In 2009, 14.7 percent of residents of the United States or about 50 million people in the Land of Plenty suffered some form of hunger, representing the highest number of households suffering from hunger since 1995 when the first such survey took place. This included 5.7 percent of households where one or more household members ate less and their eating patterns were interrupted sometimes due to lack of money or food. The figures reflect no significant change compared to the previous year although 57 percent of all food-insecure households benefited from a Federal food and nutrition assistance program during the month prior to the 2009 survey.

Another way to look at it that last year only 85 percent of American households had access to enough food for an active, healthy life, according to the Household Security in the United States, 2009, a 62-page report written by Mark Nord Alisha Coleman-Jensen Margaret Andrews Steven Carlson and published by the United States Department of Agriculture (Nord, Mark, Alisha Coleman-Jensen, Margaret Andrews, and Steven Carlson. Household Food Security in the United States, 2009. ERR- 108, U.S. Dept. of Agriculture, Econ. Res. Serv. November 2010)
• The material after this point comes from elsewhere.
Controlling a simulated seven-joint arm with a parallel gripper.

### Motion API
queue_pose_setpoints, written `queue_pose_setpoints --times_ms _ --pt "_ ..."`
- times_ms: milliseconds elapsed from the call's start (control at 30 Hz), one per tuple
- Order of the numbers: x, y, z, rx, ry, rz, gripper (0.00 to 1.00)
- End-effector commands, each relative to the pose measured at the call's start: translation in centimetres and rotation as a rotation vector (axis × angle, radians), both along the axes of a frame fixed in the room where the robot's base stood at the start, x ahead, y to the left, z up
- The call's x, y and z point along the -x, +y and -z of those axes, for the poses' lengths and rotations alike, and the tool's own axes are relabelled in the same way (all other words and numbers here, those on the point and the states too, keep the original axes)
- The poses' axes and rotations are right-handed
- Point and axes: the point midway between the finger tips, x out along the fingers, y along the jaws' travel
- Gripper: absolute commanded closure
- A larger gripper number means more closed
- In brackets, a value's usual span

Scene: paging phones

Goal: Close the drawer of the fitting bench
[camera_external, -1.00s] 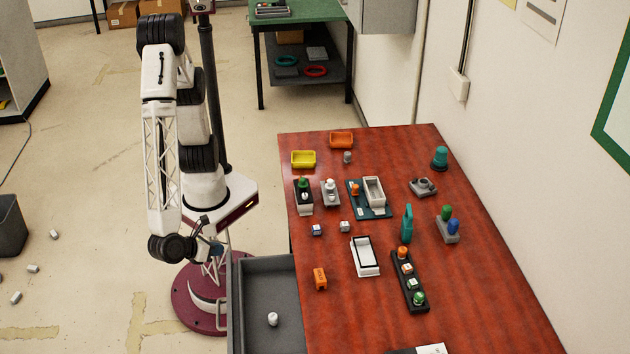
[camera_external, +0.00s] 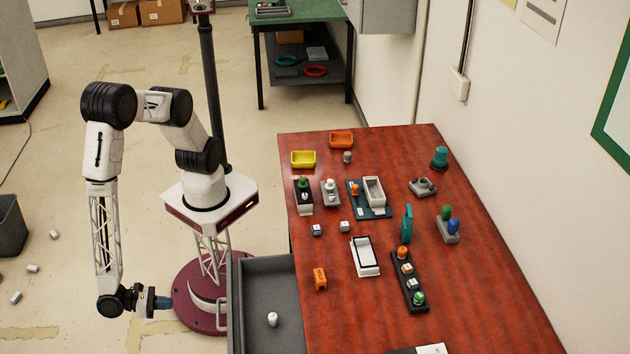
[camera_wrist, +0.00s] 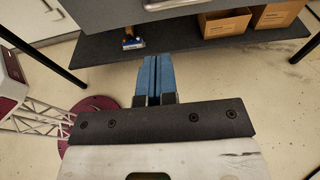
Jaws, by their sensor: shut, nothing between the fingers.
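The drawer (camera_external: 266,267) of the fitting bench is pulled out on the left side of the bench (camera_external: 330,325). It is a grey open tray with a small white piece (camera_external: 272,319) inside. My gripper (camera_external: 164,302) is left of the drawer, apart from it, and points right toward its outer wall. Its blue fingers are together and empty, also in the wrist view (camera_wrist: 155,80). In the wrist view a grey panel (camera_wrist: 120,12) with a pale handle (camera_wrist: 170,4) shows at the top, likely the drawer front.
On the bench top are a white tray (camera_external: 365,257), an orange piece (camera_external: 320,279) and a dark strip with several coloured parts (camera_external: 409,281). In the wrist view a dark shelf (camera_wrist: 190,42) with cardboard boxes (camera_wrist: 224,22) lies under the bench.

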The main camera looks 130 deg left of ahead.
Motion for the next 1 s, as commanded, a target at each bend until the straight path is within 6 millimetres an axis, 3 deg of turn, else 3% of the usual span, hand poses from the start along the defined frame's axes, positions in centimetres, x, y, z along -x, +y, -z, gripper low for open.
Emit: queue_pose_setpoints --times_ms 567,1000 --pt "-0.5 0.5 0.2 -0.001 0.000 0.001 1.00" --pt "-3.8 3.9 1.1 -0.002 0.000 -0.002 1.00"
There were significantly more households with insufficient food than the national average among households with incomes near or below the Federal poverty line, among households with children, headed by single women (36.6 percent) or single men (27.8 percent), Black households (24.9 percent) and Hispanic households (26.9 percent). Households with low food resources were more prevalent than the national average (5.7 percent) for households with children headed by single women (12.9 percent), women living alone (7.4 percent), men living alone (7.1 percent), Black and Hispanic households (both 9.3 percent), households with incomes below 185 percent of the poverty line (14.4 percent), and households located in principal cities of metropolitan areas (6.8 percent).

The states with the highest percent of households with insufficient food were Arkansas (17.7 percent), Texas (17.4 percent) and Mississippi (17.1 percent); the states with the lowest percent of households where occupants went hungry in 2009 were North Dakota (6.7 percent), New Hampshire (just under 9 percent) and Virginia (9.2 percent). Some 17.7 million people (6 percent of Americans) compared with 1.3 million in 2008 had multiple times when they did not have enough food and could not afford meals.